● To do
Quote the listing below in full and exactly as written, but omit every picture.
—————
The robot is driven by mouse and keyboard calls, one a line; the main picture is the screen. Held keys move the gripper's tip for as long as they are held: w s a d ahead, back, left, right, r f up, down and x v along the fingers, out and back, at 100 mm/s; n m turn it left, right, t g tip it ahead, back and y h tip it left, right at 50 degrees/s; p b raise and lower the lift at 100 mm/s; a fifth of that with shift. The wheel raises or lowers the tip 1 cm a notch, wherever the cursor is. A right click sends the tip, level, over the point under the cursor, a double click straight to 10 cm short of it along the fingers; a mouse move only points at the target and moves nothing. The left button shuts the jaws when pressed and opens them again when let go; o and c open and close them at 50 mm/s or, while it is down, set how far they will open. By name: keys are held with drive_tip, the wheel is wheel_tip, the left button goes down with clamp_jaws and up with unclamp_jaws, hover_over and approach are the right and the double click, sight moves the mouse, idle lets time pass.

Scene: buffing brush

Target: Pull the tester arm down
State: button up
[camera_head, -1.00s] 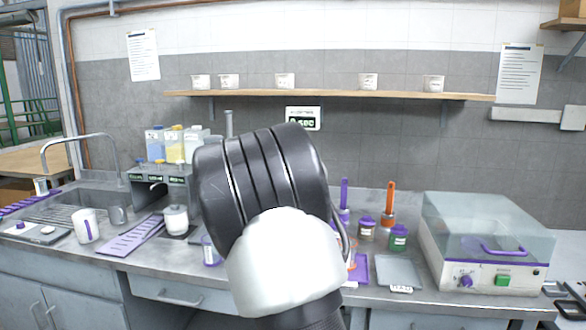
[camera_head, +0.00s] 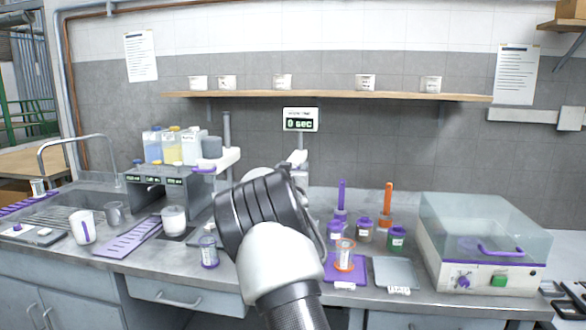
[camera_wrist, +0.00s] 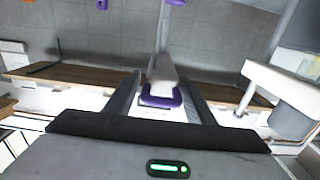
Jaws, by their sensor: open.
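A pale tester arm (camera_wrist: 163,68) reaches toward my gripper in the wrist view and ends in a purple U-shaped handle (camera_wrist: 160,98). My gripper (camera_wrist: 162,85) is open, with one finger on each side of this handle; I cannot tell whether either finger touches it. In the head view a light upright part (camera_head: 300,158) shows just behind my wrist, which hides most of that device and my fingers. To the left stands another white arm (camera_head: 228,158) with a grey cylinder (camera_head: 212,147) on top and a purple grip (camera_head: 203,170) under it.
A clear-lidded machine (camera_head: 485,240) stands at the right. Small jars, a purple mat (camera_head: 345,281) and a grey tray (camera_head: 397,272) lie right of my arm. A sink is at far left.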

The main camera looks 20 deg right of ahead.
—————
● Written solution
The robot is driven by mouse and keyboard calls, one a line; the main picture is the screen. Held keys move the gripper's tip for as long as they are held: w s a d ahead, back, left, right, r f up, down and x v along the fingers, out and back, at 100 mm/s; n m turn it left, right, t g tip it ahead, back and y h tip it left, right at 50 degrees/s; p b raise and lower the lift at 100 mm/s; a fifth of that with shift. The wheel raises or lowers the tip 1 cm a notch, wherever the cursor is. A right click sends the tip, level, over the point under the cursor, a double click straight to 10 cm short of it along the fingers; a mouse move only points at the target and moves nothing. The left button shuts the jaws when pressed and opens them again when let go; o and c open and close them at 50 mm/s or, while it is down, set how far they will open. By name: keys are held with drive_tip, the wheel is wheel_tip, the left button goes down with clamp_jaws and up with unclamp_jaws, hover_over and approach are the right and the double click, sight moves the mouse, idle lets time pass.

Scene: buffing brush

Target: Pull the tester arm down
State: button up
[camera_head, -1.00s] 
[camera_head, +0.00s] 
[camera_wrist, +0.00s] 
Jaws, by their sensor: open.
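A pale tester arm (camera_wrist: 163,68) reaches toward my gripper in the wrist view and ends in a purple U-shaped handle (camera_wrist: 160,98). My gripper (camera_wrist: 162,85) is open, with one finger on each side of this handle; I cannot tell whether either finger touches it. In the head view a light upright part (camera_head: 300,158) shows just behind my wrist, which hides most of that device and my fingers. To the left stands another white arm (camera_head: 228,158) with a grey cylinder (camera_head: 212,147) on top and a purple grip (camera_head: 203,170) under it.
A clear-lidded machine (camera_head: 485,240) stands at the right. Small jars, a purple mat (camera_head: 345,281) and a grey tray (camera_head: 397,272) lie right of my arm. A sink is at far left.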

The main camera looks 20 deg right of ahead.

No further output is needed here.